Task objective: In this exercise, return the whole listing exactly, excluding any images.

Available data:
╭──
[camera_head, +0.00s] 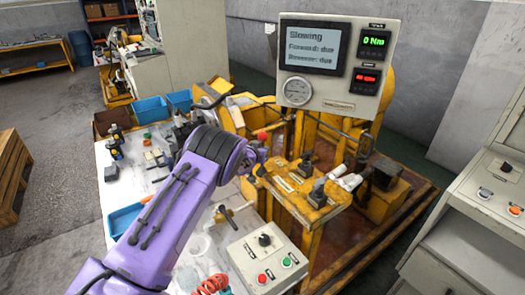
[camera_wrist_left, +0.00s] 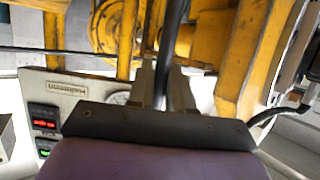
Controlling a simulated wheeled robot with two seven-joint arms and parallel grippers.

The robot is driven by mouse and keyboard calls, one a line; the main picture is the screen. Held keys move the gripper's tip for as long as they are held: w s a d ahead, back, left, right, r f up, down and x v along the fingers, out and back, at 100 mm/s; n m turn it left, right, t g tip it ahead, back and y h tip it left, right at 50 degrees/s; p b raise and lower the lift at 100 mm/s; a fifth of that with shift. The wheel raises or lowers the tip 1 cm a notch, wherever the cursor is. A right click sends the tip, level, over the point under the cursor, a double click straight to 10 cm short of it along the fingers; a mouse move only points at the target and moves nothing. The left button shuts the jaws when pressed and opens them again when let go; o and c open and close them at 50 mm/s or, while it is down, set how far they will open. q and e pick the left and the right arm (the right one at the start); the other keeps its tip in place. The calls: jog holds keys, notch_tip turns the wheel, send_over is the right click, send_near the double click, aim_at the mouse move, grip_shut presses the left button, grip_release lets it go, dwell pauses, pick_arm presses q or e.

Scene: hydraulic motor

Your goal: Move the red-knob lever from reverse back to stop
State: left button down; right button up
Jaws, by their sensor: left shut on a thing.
╰──
Worked solution:
[camera_head, +0.00s] 
[camera_wrist_left, +0.00s] 
Controlling a simulated wheeled robot with two seven-joint arms and parallel grippers.

The robot is driven by mouse and keyboard calls, one a line; the main picture is the screen. Held keys move the gripper's tip for as long as they are held: w s a d ahead, back, left, right, r f up, down and x v along the fingers, out and back, at 100 mm/s; n m turn it left, right, t g tip it ahead, back and y h tip it left, right at 50 degrees/s; p b raise and lower the lift at 100 mm/s; a fifth of that with shift. The wheel raises or lowers the tip 1 cm a notch, wherever the cursor is. A right click sends the tip, level, over the point under the cursor, a double click straight to 10 cm short of it along the fingers; a mouse move only points at the target and moves nothing. The left button shuts the jaws when pressed and opens them again when let go; o and c open and close them at 50 mm/s or, while it is down, set how far they will open. q and e pick the left and the right arm (the right one at the start); the other keeps its tip in place. The calls: jog holds keys, notch_tip turns the wheel, send_over is the right click, send_near the double click, aim_at the mouse move, grip_shut presses the left button, grip_release lets it go, dwell pauses, pick_arm presses q or e.

Scene: hydraulic motor

Your goal: Move the red-knob lever from reverse back to stop
State: left button down; right button up
Jaws, by their sensor: left shut on a thing.

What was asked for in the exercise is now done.